begin Provided material

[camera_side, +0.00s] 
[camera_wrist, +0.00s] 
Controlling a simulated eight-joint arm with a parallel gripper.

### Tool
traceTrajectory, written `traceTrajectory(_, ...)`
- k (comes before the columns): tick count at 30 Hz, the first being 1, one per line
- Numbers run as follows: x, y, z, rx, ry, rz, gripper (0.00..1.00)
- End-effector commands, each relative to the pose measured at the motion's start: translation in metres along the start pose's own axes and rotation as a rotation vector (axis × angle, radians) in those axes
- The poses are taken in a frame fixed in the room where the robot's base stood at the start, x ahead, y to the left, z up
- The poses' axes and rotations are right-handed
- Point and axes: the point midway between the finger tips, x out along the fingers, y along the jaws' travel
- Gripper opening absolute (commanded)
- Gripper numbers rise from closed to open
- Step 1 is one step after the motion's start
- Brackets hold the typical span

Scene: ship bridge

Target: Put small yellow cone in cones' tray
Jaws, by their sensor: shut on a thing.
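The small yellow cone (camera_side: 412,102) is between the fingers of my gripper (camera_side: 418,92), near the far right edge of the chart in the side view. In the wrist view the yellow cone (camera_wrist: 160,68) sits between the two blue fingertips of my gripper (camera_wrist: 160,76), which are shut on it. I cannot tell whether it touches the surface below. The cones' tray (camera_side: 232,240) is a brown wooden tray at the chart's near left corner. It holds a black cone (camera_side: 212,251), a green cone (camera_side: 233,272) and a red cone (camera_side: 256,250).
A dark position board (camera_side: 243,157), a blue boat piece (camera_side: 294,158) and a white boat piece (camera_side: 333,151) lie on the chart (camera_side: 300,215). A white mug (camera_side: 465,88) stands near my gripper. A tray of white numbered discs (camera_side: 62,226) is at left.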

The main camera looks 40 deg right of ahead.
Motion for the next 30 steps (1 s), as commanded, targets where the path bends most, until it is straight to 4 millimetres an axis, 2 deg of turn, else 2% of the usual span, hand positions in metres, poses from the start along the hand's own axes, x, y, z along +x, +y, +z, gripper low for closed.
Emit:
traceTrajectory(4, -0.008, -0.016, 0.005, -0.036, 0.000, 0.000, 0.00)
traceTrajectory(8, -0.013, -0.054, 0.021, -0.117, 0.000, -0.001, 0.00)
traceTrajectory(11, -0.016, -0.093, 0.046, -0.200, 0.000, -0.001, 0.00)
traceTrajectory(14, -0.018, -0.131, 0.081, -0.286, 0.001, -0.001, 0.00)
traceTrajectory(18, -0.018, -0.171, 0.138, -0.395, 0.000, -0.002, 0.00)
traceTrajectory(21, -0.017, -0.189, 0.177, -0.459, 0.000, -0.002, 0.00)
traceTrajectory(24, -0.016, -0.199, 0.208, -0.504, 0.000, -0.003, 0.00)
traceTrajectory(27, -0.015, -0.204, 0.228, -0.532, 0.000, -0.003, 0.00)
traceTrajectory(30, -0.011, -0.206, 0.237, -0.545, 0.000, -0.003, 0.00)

end Provided material

- **What is required**: Give again only the lines that run from the line with "- Numbers run" to the line with "- Gripper opening absolute (commanded)". Include both of those lines exactly as written.

- **Written answer**:
- Numbers run as follows: x, y, z, rx, ry, rz, gripper (0.00..1.00)
- End-effector commands, each relative to the pose measured at the motion's start: translation in metres along the start pose's own axes and rotation as a rotation vector (axis × angle, radians) in those axes
- The poses are taken in a frame fixed in the room where the robot's base stood at the start, x ahead, y to the left, z up
- The poses' axes and rotations are right-handed
- Point and axes: the point midway between the finger tips, x out along the fingers, y along the jaws' travel
- Gripper opening absolute (commanded)

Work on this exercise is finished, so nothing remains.